Всю жизнь он провел в тревоге, в постоянной настороженности и напряжении и — вместе с тем — в твердом намерении продолжать свое дело, не сдаваясь и не сворачивая в сторону. Если бы благодетели обнаружились раньше, он освободился бы от напряжения и тревоги и мог бы целиком посвятить себя своему делу, не отвлекаясь и не тратя силы на посторонние занятия.

Правда, бывали моменты, когда, казалось, он вот-вот обретет надежное пристанище. Однако в последнюю минуту что-то мешало, и все расстарива-лось. Впрочем, случалось и обратное: буквально в последнюю минуту приходило спасение в ситуации, которая казалась безвыходной… Будто он все время находился на чаше весов, во власти незримой руки, управляющей его жизнью. В конце концов он это осознал и принял — как настоящий философ.

Так это было с ним в сфере внешней, материальной. Что же касается сферы внутренней, глубоких отсеков души, то и тут четко различимы два момента: поворот от свободомыслия и религиозности и от реалистической манеры к таким произведениям, как «Шломо Молхо», «Узкой тропою» и «Пустое пространство».

Верно, тут в отношении к этим двум переломным моментам его жизни у исследователей нет полного единства взглядов: одни считают, что свободомыслящий Кабак и Кабак-верующий не настолько различаются, чтобы говорить о повороте; другие вообще отдают предпочтение более раннему периоду его творчества. И тем не менее факт, что еще не так давно мы читали в газете «Гаарец» письмо А. — А. Кабака — с жалобой на районный комитет Бейт-Гакэрема за то, что последний то ли обложил, то ли собирался обложить особым сбором на содержание синагоги жителей района — в том числе и тех, кто в синагоге не нуждается. А в последние годы жизни Кабак был примерным посетителем синагоги — и не только внешне, формально: вся его фигура в длинном молитвенном покрывале излучала душевный подъем и сосредоточенность, которые он вкладывал в молитву. Тот ли это Кабак, которого знали раньше?

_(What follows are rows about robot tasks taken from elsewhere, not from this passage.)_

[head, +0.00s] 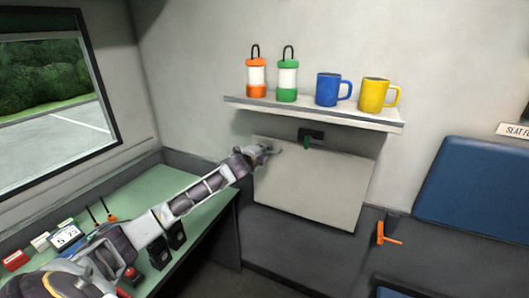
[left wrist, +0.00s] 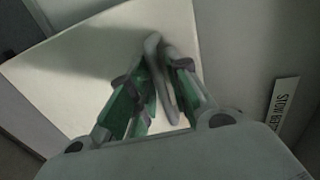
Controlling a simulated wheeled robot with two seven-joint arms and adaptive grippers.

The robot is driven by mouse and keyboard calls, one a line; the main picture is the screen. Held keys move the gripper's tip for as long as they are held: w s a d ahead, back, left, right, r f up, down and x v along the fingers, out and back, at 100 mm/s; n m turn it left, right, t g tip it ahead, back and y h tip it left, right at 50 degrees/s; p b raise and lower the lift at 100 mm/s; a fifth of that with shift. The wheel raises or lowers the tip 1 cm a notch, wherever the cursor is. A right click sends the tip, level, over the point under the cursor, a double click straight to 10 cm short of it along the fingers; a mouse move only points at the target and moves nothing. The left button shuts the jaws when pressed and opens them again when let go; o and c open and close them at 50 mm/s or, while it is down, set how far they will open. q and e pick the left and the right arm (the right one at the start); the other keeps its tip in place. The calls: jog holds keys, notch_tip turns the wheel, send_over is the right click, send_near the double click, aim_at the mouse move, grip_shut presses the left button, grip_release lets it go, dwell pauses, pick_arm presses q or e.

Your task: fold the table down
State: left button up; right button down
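The table is a pale flat panel (head: 315,190) standing folded up against the wall below the shelf; it also fills much of the left wrist view (left wrist: 80,65). A dark latch with a green tab (head: 308,138) sits at the panel's top edge. My left gripper (head: 272,150) is in front of the panel's upper left part, left of the latch. I cannot tell whether the tips touch the panel. My right gripper is not in view.
A wall shelf (head: 310,114) above holds two lanterns (head: 257,80) (head: 287,80) and two mugs (head: 332,90) (head: 377,95). A green desk (head: 205,210) lies under my left arm. Right are an orange handle (head: 384,235) and blue seat (head: 470,185). A sign (left wrist: 283,105) is on the wall.

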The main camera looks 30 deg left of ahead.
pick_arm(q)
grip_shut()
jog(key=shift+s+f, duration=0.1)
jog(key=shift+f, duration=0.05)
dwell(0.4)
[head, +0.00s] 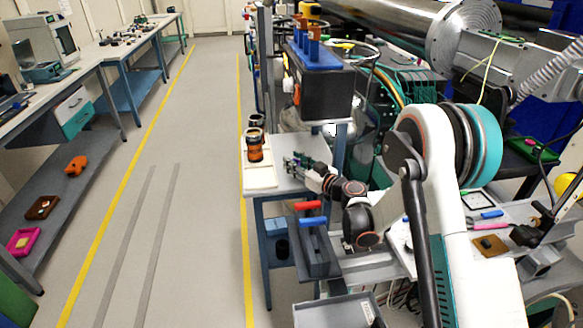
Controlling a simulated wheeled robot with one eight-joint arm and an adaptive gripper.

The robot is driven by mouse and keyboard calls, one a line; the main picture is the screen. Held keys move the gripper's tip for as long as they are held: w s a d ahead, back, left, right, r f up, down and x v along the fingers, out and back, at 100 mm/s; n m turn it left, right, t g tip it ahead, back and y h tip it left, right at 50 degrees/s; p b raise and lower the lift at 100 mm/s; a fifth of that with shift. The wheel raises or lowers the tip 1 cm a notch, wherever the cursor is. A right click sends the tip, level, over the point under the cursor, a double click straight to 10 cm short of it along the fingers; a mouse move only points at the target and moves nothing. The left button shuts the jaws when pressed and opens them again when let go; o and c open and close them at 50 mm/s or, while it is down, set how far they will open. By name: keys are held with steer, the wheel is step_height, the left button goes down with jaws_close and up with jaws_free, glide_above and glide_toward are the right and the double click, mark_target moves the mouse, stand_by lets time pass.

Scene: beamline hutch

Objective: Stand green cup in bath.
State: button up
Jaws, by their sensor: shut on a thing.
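My gripper (297,163) is low over the small white-topped table, beside an orange-banded dark cup and to its right. It is shut on a small greenish thing (291,161), mostly hidden by the fingers; I cannot make out its full shape or whether it is the green cup. No other green cup shows clearly. A black box with a blue top (322,88) stands behind my gripper, with several brownish upright pieces on it. It may be the bath, but I cannot tell.
The orange-banded cup (255,146) stands upright near the table's left edge, with another dark cup (256,121) behind it. A dark rack with red and blue handles (313,240) and a grey tray (335,312) are nearer. The floor aisle (190,190) at left is clear.

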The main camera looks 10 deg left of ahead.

Что касается его книг, то по меньшей мере сам он считал, что «Шломо Молхо» и «Узкой тропою» — произведения, которые только он мог и должен был написать, и видел в них вершину своего литературного творчества. А как он радовался книге «Пустое пространство»! И ведь эти три книги отличаются от прошлых его романов буквально во всех отношениях…

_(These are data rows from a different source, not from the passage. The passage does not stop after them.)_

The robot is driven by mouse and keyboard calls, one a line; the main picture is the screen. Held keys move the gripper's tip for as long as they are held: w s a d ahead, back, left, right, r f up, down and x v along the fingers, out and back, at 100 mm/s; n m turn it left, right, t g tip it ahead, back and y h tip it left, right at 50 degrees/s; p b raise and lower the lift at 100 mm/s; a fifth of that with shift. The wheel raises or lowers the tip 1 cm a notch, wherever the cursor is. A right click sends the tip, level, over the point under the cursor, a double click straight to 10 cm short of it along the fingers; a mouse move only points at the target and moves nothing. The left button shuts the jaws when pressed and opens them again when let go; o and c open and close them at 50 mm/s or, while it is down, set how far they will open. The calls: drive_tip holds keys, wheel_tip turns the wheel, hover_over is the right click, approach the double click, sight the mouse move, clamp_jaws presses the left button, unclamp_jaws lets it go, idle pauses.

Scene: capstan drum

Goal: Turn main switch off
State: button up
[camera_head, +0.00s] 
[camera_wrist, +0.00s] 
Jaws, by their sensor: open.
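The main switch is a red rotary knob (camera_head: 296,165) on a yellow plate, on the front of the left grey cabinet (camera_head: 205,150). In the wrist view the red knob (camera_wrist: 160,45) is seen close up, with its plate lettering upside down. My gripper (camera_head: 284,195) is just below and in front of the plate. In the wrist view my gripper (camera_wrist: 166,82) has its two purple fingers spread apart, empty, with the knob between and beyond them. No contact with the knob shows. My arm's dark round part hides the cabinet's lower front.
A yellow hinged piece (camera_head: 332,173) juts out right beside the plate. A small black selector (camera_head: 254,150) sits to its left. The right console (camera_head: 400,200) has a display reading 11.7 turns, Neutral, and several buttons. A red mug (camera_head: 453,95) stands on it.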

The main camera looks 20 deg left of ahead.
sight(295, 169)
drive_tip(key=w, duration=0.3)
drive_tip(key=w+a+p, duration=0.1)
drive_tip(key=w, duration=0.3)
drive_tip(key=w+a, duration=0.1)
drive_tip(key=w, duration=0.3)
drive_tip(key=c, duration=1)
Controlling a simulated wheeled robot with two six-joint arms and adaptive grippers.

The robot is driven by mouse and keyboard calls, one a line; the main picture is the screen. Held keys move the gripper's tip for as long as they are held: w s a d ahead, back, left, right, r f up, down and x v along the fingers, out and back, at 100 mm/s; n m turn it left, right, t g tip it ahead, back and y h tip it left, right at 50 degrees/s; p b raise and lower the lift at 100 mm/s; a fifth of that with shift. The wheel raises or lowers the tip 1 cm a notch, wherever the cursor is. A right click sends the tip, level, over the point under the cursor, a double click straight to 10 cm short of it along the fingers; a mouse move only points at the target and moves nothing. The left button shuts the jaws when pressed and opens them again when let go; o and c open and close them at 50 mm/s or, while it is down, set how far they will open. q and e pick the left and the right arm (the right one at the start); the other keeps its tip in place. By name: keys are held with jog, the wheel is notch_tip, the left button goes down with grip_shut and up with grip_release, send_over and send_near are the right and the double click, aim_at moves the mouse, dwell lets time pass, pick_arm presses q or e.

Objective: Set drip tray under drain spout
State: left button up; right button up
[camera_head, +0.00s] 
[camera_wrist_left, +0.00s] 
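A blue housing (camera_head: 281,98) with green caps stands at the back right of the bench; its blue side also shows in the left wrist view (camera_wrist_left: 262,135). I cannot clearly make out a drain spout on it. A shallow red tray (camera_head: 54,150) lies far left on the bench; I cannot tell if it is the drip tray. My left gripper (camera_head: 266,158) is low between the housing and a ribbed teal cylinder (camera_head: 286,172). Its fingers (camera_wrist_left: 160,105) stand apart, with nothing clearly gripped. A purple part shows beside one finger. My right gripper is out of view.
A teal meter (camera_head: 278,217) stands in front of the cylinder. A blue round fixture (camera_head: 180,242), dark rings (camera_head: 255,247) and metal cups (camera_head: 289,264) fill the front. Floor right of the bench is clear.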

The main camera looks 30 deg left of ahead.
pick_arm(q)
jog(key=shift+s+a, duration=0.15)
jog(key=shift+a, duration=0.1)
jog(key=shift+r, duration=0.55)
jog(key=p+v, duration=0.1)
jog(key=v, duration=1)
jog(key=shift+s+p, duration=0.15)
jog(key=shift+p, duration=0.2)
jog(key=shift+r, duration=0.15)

Метаморфоза затронула и все другие сферы его жизни. Он иногда бывал у меня дома еще до первой мировой войны. Я хорошо помню его взгляды и суждения. А потом он прошел как бы сквозь облагородившее и возвысившее его чистилище. Упомяну лишь одну характерную подробность: он подобно Михе-Йосефу Бердичевскому (Бин-Горьону) и другим, поначалу отрицательно относившимся к Агнону, произнес на юбилейном собрании в честь 50-летия Агнона пламенную речь.

Перемены сказались на всем — на его внешнем облике, манере говорить, на самом его тоне. Благородством и деликатностью в последние годы дышало все его существо. И любой — стар и млад, кто стучался в двери его кабинета, мог быть уверен в помощи и поддержке. Он стал истинным раби для всех, кто нуждался в наставнике.

Таким я вижу его в свете его жизни. Большой человек подобен необъятной кроне дерева, подобен глубокому колодцу. Как охватить его взором, как исчерпать глубины? Он все больше возвышался не только над нами, но и над собою, обретая силы выполнить великое свое предназначение.

Лишь недавно он был среди нас — и нет его. За что и почему? Никто не знает ответа.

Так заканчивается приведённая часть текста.